→ **What you will do**
Give back, exactly as it appears, the run of lines opening with the one containing "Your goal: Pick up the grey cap" and closing with the one containing "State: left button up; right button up". Nothing outside that run should appear.

[start Exercise input]

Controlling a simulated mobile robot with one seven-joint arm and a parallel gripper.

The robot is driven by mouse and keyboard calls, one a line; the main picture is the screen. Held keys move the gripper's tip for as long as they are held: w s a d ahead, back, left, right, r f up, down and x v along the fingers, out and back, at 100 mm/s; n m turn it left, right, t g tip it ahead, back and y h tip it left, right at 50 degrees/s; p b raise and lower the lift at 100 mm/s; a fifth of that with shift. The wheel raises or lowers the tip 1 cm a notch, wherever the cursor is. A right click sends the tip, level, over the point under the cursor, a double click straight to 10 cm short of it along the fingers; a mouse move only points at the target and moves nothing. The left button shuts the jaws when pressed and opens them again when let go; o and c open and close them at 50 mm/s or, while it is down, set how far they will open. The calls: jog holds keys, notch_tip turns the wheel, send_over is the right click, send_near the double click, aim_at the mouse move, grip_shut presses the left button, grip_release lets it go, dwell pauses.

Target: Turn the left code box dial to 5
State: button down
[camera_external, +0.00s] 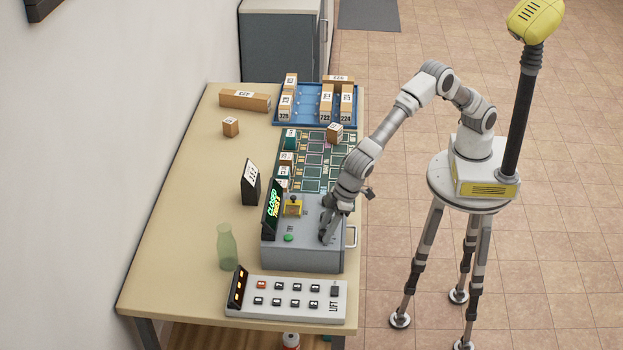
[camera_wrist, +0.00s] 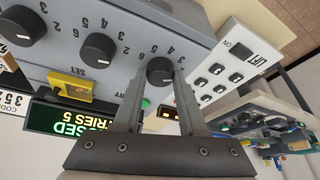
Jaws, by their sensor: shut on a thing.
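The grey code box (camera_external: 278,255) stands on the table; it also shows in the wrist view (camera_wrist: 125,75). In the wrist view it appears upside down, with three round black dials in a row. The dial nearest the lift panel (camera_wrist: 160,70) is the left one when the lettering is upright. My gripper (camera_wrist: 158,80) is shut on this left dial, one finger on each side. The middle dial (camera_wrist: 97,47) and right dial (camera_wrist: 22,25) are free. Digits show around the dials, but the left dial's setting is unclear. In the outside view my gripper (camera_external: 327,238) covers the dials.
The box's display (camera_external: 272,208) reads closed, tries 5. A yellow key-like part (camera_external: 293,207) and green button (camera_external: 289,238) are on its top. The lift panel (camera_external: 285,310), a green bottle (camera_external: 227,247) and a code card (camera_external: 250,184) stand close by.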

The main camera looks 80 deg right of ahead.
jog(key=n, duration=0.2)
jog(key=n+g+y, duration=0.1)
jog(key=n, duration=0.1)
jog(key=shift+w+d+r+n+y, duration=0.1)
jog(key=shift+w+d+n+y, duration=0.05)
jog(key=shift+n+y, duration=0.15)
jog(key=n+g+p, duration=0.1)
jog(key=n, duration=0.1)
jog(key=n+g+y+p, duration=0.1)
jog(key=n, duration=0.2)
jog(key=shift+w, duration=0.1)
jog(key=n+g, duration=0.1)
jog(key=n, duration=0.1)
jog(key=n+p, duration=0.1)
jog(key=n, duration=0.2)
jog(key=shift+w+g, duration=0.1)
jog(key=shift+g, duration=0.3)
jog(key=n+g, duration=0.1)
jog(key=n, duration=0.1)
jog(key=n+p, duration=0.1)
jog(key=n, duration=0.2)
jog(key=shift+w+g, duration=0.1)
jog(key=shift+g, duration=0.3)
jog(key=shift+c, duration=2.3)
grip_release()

[end Exercise input]
[start Exercise input]

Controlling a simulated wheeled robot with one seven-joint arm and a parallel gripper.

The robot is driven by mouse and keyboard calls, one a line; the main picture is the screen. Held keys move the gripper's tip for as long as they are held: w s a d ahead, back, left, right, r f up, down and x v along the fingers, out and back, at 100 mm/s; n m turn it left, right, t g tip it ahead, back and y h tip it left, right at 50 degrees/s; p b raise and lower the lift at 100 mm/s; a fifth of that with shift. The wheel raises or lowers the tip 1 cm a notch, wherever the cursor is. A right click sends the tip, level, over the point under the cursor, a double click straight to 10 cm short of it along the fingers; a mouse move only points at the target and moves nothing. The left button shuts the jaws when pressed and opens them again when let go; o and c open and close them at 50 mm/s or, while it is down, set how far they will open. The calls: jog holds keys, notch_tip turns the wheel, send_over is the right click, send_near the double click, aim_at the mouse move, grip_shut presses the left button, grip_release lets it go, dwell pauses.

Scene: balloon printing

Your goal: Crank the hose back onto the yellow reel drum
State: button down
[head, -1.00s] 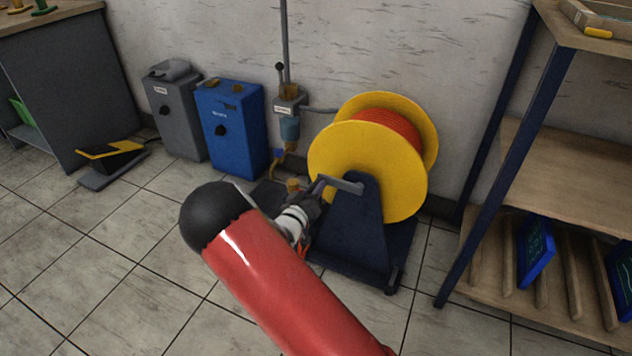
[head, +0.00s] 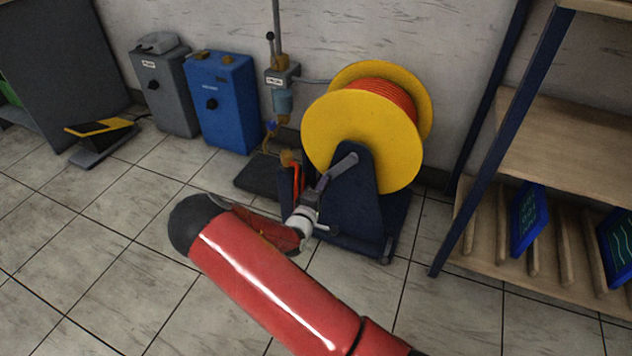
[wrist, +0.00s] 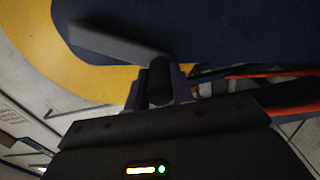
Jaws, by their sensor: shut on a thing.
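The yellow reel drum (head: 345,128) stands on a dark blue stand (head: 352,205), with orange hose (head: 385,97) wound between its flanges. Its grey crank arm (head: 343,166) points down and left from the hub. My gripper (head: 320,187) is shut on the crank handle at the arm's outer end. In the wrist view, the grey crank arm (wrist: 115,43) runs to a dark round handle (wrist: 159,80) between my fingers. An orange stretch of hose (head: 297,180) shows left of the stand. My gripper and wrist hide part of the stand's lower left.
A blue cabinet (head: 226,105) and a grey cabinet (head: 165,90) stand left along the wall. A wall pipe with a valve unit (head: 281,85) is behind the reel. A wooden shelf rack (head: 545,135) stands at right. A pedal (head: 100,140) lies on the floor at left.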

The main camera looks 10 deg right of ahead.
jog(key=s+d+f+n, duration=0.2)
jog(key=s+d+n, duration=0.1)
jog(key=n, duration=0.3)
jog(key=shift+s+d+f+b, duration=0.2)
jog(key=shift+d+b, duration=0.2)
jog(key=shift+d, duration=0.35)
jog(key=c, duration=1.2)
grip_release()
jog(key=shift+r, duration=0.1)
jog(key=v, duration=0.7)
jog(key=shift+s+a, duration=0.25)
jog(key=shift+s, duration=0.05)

[end Exercise input]
[start Exercise input]

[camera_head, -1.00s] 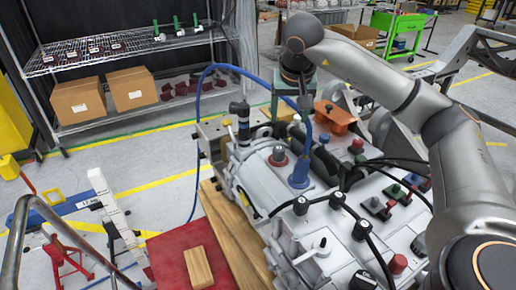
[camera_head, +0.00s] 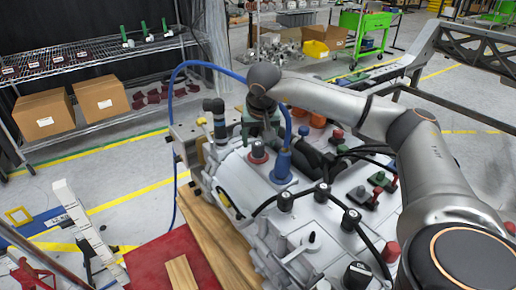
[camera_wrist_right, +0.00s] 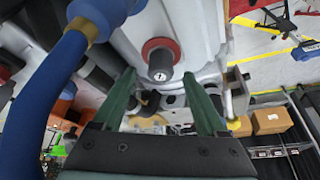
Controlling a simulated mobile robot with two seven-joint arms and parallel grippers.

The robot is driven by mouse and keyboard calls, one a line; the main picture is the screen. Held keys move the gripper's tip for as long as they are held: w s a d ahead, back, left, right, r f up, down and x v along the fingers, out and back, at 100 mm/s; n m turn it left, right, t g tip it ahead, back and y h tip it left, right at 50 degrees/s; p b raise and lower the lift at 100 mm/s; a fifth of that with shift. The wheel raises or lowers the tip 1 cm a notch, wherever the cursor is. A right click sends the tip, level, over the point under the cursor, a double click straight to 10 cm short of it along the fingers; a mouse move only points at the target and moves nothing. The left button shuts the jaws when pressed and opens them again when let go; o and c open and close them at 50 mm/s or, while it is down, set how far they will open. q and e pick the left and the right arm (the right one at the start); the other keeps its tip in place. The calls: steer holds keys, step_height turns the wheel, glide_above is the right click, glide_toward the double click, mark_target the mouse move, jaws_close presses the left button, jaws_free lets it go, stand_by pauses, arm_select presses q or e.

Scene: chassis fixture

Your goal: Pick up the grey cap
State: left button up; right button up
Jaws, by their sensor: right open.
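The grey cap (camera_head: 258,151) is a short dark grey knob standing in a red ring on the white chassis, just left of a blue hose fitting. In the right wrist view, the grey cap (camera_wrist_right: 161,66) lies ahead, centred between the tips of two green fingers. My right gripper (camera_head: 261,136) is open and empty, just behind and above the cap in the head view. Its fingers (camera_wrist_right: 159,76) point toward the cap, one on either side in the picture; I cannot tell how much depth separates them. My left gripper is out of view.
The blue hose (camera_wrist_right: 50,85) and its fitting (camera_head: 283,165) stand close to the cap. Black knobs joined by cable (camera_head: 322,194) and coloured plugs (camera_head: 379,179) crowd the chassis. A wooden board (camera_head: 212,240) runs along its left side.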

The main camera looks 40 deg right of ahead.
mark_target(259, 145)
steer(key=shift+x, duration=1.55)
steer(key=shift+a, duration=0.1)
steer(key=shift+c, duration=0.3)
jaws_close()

[end Exercise input]

→ **Answer to this exercise**
Your goal: Pick up the grey cap
State: left button up; right button up

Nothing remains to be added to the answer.